* Exercise requirements
Exactly the lines from the one containing "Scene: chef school" through the end of the data below are to be reproduced, and nothing besides them.

Begin Given material

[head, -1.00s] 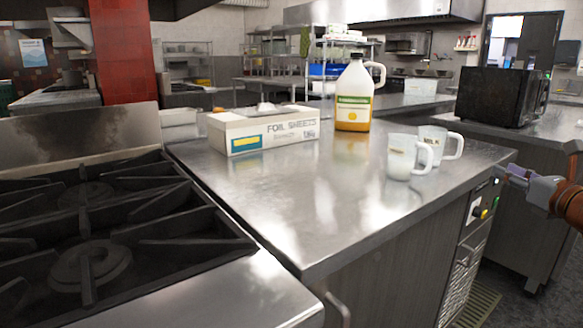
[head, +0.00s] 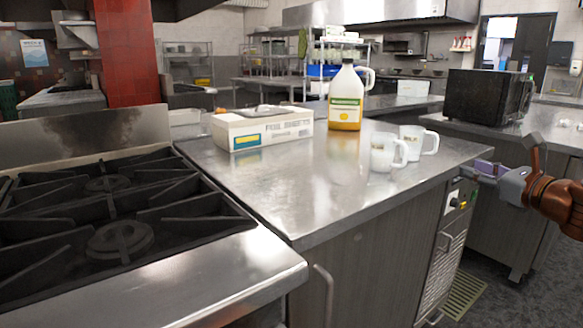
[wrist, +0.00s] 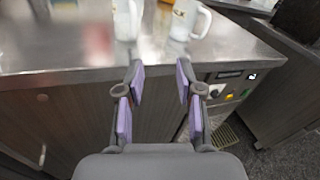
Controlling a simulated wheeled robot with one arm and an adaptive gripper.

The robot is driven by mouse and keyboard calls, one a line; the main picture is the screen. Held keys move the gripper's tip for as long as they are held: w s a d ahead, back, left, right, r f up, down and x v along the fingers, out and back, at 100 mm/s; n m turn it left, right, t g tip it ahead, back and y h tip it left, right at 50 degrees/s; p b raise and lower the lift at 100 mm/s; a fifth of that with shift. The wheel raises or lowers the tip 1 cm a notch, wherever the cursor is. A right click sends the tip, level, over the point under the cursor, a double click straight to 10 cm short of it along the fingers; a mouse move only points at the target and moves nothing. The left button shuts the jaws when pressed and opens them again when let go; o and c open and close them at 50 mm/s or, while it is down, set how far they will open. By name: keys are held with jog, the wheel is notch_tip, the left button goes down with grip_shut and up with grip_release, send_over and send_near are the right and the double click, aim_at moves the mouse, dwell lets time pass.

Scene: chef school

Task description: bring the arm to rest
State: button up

End Given material

* Correct answer
Scene: chef school

Task description: bring the arm to rest
State: button up

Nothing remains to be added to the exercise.